# Start of Provided data

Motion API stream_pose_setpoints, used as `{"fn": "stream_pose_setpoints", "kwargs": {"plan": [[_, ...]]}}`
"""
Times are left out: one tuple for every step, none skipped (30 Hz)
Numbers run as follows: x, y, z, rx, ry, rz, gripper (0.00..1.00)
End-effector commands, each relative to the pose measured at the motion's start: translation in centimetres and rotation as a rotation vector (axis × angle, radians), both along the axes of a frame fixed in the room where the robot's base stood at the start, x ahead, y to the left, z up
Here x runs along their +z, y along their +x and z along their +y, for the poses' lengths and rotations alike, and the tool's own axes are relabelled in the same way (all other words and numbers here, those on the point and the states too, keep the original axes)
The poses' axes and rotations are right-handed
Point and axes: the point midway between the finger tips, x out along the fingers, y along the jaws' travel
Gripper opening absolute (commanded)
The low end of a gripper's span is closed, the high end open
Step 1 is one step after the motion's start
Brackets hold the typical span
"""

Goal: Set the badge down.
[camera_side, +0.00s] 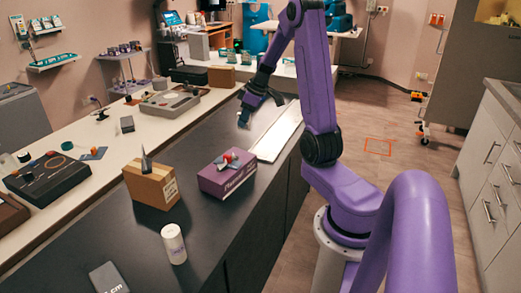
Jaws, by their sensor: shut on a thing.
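My gripper (245,113) is black and points down over the dark counter, just left of a long pale panel. It is shut on a small blue-grey thing, which I take to be the badge (243,121). The badge is small in this view and partly hidden by the fingers. I cannot tell whether its lower edge touches the counter.
On the dark counter (215,218) stand a purple box (226,180) with a small red thing on top, a cardboard box (150,188) with a grey cone, and a white canister (174,244). The pale panel (278,135) lies right of the gripper. The counter between gripper and boxes is clear.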

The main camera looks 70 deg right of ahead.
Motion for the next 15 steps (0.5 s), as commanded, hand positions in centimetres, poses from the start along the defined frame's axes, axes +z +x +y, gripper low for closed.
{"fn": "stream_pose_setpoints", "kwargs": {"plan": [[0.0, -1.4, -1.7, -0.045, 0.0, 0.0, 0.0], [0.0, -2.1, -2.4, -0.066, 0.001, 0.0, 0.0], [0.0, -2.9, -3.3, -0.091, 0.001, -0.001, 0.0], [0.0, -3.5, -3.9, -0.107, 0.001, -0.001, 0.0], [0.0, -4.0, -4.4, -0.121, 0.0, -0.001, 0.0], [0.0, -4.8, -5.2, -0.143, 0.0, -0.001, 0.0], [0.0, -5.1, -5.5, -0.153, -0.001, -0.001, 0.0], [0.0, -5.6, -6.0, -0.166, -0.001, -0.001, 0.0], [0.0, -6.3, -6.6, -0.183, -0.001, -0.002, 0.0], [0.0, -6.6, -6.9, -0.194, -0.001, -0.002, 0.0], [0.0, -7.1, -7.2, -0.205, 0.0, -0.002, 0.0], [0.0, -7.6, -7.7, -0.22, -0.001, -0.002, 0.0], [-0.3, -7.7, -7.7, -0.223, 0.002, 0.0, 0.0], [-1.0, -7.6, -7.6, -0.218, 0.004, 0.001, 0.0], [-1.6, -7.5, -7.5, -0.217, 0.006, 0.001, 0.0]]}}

# End of Provided data

**What the task asks**
Reproduce the listing exactly. Leave its pictures out.

**Correct output**
Motion API stream_pose_setpoints, used as `{"fn": "stream_pose_setpoints", "kwargs": {"plan": [[_, ...]]}}`
"""
Times are left out: one tuple for every step, none skipped (30 Hz)
Numbers run as follows: x, y, z, rx, ry, rz, gripper (0.00..1.00)
End-effector commands, each relative to the pose measured at the motion's start: translation in centimetres and rotation as a rotation vector (axis × angle, radians), both along the axes of a frame fixed in the room where the robot's base stood at the start, x ahead, y to the left, z up
Here x runs along their +z, y along their +x and z along their +y, for the poses' lengths and rotations alike, and the tool's own axes are relabelled in the same way (all other words and numbers here, those on the point and the states too, keep the original axes)
The poses' axes and rotations are right-handed
Point and axes: the point midway between the finger tips, x out along the fingers, y along the jaws' travel
Gripper opening absolute (commanded)
The low end of a gripper's span is closed, the high end open
Step 1 is one step after the motion's start
Brackets hold the typical span
"""

Goal: Set the badge down.
[camera_side, +0.00s] 
Jaws, by their sensor: shut on a thing.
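My gripper (245,113) is black and points down over the dark counter, just left of a long pale panel. It is shut on a small blue-grey thing, which I take to be the badge (243,121). The badge is small in this view and partly hidden by the fingers. I cannot tell whether its lower edge touches the counter.
On the dark counter (215,218) stand a purple box (226,180) with a small red thing on top, a cardboard box (150,188) with a grey cone, and a white canister (174,244). The pale panel (278,135) lies right of the gripper. The counter between gripper and boxes is clear.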

The main camera looks 70 deg right of ahead.
Motion for the next 15 steps (0.5 s), as commanded, hand positions in centimetres, poses from the start along the defined frame's axes, axes +z +x +y, gripper low for closed.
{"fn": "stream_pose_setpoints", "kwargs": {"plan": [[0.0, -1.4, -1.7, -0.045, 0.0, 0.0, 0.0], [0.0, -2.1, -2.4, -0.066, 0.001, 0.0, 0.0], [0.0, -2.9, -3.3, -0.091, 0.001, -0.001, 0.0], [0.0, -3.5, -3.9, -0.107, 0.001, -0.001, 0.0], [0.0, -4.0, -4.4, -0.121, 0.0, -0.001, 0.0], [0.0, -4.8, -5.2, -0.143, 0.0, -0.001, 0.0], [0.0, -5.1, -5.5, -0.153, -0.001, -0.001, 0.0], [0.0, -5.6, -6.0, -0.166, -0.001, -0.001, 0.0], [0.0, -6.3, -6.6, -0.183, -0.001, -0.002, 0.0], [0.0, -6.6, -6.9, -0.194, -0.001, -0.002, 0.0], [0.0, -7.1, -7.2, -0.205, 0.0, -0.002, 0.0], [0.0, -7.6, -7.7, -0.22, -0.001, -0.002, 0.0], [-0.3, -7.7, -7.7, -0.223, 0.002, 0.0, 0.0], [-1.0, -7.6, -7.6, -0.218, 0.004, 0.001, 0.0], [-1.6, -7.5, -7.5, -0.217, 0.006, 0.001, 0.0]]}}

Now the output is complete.